I realize not everyone likes to use reported earnings as a measure of value. After all, all those write-downs that are obliterating reported earnings are a one time event due to the worst credit collapse in 80+ years.
So let’s look at operating earnings (earnings without write-downs included). Today, the S&P 500 trades at a P/OE of 27.6. Put another way, assuming no earnings growth, if you bought the entire market at its current value today, it would take 30 years for you to break even on the deal.
Now, to be blunt, there are times when paying 30 times operating earnings for a business makes sense. If the business is a market leader worldwide, then the price is not too steep (this is roughly what Mars paid for Wrigley, Proctor & Gamble paid for Gilette, etc). If you’re buying a brand that dominates your industry, paying 30 times operating earnings isn’t bad.
But paying 30 times operating earnings for the entire S&P 500... including businesses that are insolvent or bankrupt : AIG, Citigroup, Bank of America, etc? Sorry but I cannot imagine anyone in their right mind would be willing to pay that price.
And they’re not:
Last Friday, the market closed at its highest level for the year of 2009… on the lowest volume of the year. It’s been a hallmark of this rally that the higher it goes, the lower the volume.
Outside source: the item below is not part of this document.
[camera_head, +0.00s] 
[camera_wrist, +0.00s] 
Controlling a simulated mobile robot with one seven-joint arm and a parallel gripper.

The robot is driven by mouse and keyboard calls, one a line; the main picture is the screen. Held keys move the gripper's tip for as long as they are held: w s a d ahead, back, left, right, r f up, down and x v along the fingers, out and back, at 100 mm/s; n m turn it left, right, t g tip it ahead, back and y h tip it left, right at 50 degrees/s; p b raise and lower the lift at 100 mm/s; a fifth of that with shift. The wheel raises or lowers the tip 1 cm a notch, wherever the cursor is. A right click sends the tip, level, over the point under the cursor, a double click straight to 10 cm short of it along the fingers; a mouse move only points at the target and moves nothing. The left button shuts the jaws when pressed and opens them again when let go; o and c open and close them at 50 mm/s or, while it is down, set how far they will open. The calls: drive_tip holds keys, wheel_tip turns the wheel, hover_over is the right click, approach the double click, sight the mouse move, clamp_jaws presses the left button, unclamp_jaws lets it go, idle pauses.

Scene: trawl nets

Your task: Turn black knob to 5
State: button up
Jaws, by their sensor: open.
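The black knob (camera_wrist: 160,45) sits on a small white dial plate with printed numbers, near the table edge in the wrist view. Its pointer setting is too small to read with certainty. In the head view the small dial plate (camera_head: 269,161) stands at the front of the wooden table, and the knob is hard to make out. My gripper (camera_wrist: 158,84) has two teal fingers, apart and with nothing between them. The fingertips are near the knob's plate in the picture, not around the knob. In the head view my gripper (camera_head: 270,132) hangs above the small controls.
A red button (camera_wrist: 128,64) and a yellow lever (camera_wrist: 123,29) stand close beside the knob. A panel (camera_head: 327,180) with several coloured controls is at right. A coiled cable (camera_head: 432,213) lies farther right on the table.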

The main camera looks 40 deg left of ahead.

And when you consider that 70% of the market volume is High Frequency Trading Progams exchanging blocks of shares back and forth to collect a ¼ penny rebate, it’s clear that virtually NO ONE is buying the market at today’s levels.
After all, why would they?
David Rosenberg points out that typically when the US economy shifts from contraction to expansion (as some claim it is now) the stock market is usually price at a P/OE of 15 (roughly half its current levels). He also notes that there reason the P/OE is as high as 15 at these times is because earnings are extremely low due to economic hardships destorying profitability.
Indeed, with the exception of 2001, stocks have never been so rich after any recession in the last 55 years. Put another way, today’s S&P 500 is more expensive that at any point in the last half century when compared to the underlying economic conditions.
Bottom line: anyone going long right now is buying a very, very overpriced market. True, stocks could rally higher, but the market is already trading at what would easily qualify as bubble levels. This is not surprising given the fact we have a bubble-crazed Fed Chairman hellbent on inflating stocks to the moon and destroying our currency so as not to repeat stock market performance of the Great Depression. He already helped manufacture two Bubbles in the last 10 years. Both of those ended horrifically.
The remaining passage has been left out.